The request
In your copy, leave out the pictures; write out all the data exactly.
+---+
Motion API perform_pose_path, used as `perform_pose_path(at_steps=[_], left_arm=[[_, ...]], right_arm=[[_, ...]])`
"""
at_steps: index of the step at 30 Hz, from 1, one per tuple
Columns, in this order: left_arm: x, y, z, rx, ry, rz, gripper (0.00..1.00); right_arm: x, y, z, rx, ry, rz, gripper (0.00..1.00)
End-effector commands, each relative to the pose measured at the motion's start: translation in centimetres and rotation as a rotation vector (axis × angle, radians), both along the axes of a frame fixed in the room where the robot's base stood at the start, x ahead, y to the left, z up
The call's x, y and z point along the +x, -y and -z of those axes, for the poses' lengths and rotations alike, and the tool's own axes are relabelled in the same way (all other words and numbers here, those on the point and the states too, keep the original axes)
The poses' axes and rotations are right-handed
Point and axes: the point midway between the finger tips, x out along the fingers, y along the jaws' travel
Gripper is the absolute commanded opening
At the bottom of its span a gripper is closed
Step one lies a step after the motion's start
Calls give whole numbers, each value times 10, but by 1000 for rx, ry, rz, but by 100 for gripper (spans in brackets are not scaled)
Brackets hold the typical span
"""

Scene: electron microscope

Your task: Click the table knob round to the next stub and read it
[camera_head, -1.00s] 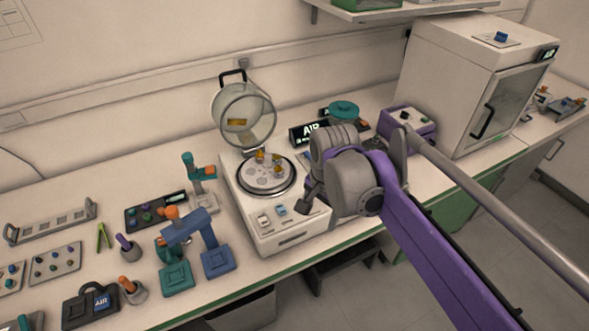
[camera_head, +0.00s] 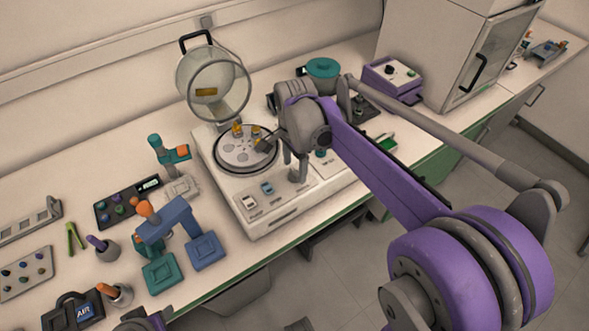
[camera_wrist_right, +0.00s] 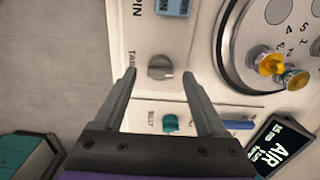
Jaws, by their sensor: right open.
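The table knob (camera_wrist_right: 160,67) is a grey round knob with a ridge, on the white front panel beside partly visible "TAB" lettering in the right wrist view. My right gripper (camera_wrist_right: 158,83) is open, with one finger on each side of the knob and a gap to both. In the head view the right gripper (camera_head: 281,160) hangs over the panel and hides the knob. The round stub stage (camera_head: 246,150) carries a few yellow-topped stubs at its back; the wrist view shows two stubs (camera_wrist_right: 278,67) and printed numbers on the stage.
A teal knob (camera_wrist_right: 170,122) sits close to the grey one. The glass chamber lid (camera_head: 213,85) stands open behind the stage. A small display (camera_wrist_right: 280,145) reads AIR. Blue and teal tools (camera_head: 180,235) stand left of the instrument.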

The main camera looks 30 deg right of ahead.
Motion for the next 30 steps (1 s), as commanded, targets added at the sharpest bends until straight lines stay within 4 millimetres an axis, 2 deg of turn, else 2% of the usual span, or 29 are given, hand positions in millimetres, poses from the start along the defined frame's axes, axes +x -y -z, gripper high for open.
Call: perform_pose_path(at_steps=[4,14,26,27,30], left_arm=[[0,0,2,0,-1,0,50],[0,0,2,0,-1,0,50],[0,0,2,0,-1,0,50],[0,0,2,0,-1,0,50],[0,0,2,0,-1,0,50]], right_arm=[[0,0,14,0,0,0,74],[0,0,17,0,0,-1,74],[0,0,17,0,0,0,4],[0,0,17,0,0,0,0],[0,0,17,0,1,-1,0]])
+---+
Exercise result
Motion API perform_pose_path, used as `perform_pose_path(at_steps=[_], left_arm=[[_, ...]], right_arm=[[_, ...]])`
"""
at_steps: index of the step at 30 Hz, from 1, one per tuple
Columns, in this order: left_arm: x, y, z, rx, ry, rz, gripper (0.00..1.00); right_arm: x, y, z, rx, ry, rz, gripper (0.00..1.00)
End-effector commands, each relative to the pose measured at the motion's start: translation in centimetres and rotation as a rotation vector (axis × angle, radians), both along the axes of a frame fixed in the room where the robot's base stood at the start, x ahead, y to the left, z up
The call's x, y and z point along the +x, -y and -z of those axes, for the poses' lengths and rotations alike, and the tool's own axes are relabelled in the same way (all other words and numbers here, those on the point and the states too, keep the original axes)
The poses' axes and rotations are right-handed
Point and axes: the point midway between the finger tips, x out along the fingers, y along the jaws' travel
Gripper is the absolute commanded opening
At the bottom of its span a gripper is closed
Step one lies a step after the motion's start
Calls give whole numbers, each value times 10, but by 1000 for rx, ry, rz, but by 100 for gripper (spans in brackets are not scaled)
Brackets hold the typical span
"""

Scene: electron microscope

Your task: Click the table knob round to the next stub and read it
[camera_head, -1.00s] 
[camera_head, +0.00s] 
[camera_wrist_right, +0.00s] 
Jaws, by their sensor: right open.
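The table knob (camera_wrist_right: 160,67) is a grey round knob with a ridge, on the white front panel beside partly visible "TAB" lettering in the right wrist view. My right gripper (camera_wrist_right: 158,83) is open, with one finger on each side of the knob and a gap to both. In the head view the right gripper (camera_head: 281,160) hangs over the panel and hides the knob. The round stub stage (camera_head: 246,150) carries a few yellow-topped stubs at its back; the wrist view shows two stubs (camera_wrist_right: 278,67) and printed numbers on the stage.
A teal knob (camera_wrist_right: 170,122) sits close to the grey one. The glass chamber lid (camera_head: 213,85) stands open behind the stage. A small display (camera_wrist_right: 280,145) reads AIR. Blue and teal tools (camera_head: 180,235) stand left of the instrument.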

The main camera looks 30 deg right of ahead.
Motion for the next 30 steps (1 s), as commanded, targets added at the sharpest bends until straight lines stay within 4 millimetres an axis, 2 deg of turn, else 2% of the usual span, or 29 are given, hand positions in millimetres, poses from the start along the defined frame's axes, axes +x -y -z, gripper high for open.
Call: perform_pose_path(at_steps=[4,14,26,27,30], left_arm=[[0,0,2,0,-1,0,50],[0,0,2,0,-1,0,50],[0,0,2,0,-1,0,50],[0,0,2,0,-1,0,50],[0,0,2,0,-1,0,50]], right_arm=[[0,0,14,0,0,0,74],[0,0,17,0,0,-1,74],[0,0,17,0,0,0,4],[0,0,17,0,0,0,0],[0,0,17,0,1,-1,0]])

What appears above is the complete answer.